Input for this task:
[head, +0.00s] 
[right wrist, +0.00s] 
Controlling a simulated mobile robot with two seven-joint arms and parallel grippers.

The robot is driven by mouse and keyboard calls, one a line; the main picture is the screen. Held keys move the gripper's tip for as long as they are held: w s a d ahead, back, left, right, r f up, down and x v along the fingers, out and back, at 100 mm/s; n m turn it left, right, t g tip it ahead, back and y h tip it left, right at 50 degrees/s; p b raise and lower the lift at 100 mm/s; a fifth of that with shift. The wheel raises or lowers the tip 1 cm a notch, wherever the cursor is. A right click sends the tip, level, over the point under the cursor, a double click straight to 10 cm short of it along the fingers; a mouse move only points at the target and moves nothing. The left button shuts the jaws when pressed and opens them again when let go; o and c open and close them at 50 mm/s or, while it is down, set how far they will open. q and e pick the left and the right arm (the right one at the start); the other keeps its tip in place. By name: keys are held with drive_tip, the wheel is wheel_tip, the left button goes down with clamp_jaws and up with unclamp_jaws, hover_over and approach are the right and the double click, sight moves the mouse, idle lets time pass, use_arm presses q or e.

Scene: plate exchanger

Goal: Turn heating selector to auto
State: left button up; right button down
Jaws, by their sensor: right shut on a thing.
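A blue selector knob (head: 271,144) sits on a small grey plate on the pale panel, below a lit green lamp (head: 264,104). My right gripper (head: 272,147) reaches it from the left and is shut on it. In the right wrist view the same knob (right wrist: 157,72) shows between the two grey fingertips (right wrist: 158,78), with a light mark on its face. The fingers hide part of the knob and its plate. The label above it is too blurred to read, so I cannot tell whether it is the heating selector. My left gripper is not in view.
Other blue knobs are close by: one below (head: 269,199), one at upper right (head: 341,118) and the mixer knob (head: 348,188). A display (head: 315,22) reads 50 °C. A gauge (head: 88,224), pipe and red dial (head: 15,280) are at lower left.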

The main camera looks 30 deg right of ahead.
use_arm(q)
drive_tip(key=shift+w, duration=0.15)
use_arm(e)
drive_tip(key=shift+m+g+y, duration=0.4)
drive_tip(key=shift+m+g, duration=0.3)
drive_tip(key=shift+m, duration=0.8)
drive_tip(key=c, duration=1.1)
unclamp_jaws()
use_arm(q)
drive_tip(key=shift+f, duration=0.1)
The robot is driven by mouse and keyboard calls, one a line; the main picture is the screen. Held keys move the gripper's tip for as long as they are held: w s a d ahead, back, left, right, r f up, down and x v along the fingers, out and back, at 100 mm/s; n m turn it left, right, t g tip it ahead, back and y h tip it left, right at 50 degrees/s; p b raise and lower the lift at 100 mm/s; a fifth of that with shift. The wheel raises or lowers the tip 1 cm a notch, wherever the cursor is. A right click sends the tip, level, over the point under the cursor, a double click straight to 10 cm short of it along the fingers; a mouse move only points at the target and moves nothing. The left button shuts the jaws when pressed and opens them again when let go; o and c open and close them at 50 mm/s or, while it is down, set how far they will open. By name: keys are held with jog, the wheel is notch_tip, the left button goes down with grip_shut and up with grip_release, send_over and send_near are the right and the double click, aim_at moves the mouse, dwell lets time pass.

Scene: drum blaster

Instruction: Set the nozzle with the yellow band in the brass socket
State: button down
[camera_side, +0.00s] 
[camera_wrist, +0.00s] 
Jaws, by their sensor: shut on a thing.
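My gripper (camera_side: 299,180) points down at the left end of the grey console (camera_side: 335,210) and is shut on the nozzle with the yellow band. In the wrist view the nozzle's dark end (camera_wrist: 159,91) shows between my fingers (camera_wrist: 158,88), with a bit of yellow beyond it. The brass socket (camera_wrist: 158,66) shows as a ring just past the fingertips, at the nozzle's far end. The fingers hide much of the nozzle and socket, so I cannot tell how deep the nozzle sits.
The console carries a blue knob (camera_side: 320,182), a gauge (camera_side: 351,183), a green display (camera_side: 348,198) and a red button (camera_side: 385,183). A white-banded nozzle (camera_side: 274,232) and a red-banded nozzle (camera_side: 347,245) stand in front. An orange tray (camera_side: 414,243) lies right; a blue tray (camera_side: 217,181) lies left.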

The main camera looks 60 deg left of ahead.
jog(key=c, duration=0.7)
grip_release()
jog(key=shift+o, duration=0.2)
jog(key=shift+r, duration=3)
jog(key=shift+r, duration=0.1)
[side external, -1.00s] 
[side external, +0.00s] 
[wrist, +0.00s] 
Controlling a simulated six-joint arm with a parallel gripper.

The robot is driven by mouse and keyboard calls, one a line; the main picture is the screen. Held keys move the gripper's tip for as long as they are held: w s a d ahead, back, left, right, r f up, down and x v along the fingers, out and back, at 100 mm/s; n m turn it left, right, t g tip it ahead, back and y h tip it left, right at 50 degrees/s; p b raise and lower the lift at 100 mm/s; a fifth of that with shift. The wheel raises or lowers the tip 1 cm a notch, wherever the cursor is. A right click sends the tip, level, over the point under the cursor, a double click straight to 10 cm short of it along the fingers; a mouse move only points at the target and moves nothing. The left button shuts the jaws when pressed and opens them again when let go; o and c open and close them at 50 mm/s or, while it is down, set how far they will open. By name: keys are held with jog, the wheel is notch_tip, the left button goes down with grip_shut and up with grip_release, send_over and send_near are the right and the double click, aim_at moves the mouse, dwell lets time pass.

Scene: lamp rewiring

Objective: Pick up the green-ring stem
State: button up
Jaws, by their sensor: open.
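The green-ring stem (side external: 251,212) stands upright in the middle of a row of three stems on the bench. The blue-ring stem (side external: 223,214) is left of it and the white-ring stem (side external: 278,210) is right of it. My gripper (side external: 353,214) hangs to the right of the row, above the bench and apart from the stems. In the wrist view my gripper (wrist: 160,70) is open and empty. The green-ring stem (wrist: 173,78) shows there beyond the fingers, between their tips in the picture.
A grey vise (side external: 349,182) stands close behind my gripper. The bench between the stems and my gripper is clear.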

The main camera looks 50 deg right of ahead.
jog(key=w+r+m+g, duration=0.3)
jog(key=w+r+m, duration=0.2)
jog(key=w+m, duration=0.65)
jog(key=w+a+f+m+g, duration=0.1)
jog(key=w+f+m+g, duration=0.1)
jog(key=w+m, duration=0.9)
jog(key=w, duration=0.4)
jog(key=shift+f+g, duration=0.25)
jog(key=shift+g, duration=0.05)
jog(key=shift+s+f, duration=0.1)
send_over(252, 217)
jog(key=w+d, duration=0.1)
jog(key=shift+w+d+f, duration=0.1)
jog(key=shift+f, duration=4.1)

Short problem: Exactly the lines above from the one with "[side external, +0.00s]" to the one with "Controlling a simulated six-joint", both included, are to be quoted; leave the rest out.

Reply to the exercise:
[side external, +0.00s] 
[wrist, +0.00s] 
Controlling a simulated six-joint arm with a parallel gripper.

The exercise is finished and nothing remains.